** BEGIN DATASET CONTENT **
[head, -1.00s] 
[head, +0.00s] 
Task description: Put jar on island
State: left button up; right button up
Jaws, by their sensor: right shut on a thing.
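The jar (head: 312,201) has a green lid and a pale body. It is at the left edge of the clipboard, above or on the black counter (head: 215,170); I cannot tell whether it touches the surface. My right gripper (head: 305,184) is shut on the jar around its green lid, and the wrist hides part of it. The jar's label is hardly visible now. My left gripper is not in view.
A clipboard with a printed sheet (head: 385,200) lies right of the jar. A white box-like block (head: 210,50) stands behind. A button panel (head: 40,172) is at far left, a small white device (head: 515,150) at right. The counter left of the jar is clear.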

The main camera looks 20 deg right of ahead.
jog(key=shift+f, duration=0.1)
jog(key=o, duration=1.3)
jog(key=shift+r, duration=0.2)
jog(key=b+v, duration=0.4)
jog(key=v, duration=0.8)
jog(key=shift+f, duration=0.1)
** END DATASET CONTENT **
EXERCISE BRIEF: Extract the full listing and reproduce each line exactly.

ANSWER TO THE TASK:
[head, -1.00s] 
[head, +0.00s] 
Task description: Put jar on island
State: left button up; right button up
Jaws, by their sensor: right shut on a thing.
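The jar (head: 312,201) has a green lid and a pale body. It is at the left edge of the clipboard, above or on the black counter (head: 215,170); I cannot tell whether it touches the surface. My right gripper (head: 305,184) is shut on the jar around its green lid, and the wrist hides part of it. The jar's label is hardly visible now. My left gripper is not in view.
A clipboard with a printed sheet (head: 385,200) lies right of the jar. A white box-like block (head: 210,50) stands behind. A button panel (head: 40,172) is at far left, a small white device (head: 515,150) at right. The counter left of the jar is clear.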

The main camera looks 20 deg right of ahead.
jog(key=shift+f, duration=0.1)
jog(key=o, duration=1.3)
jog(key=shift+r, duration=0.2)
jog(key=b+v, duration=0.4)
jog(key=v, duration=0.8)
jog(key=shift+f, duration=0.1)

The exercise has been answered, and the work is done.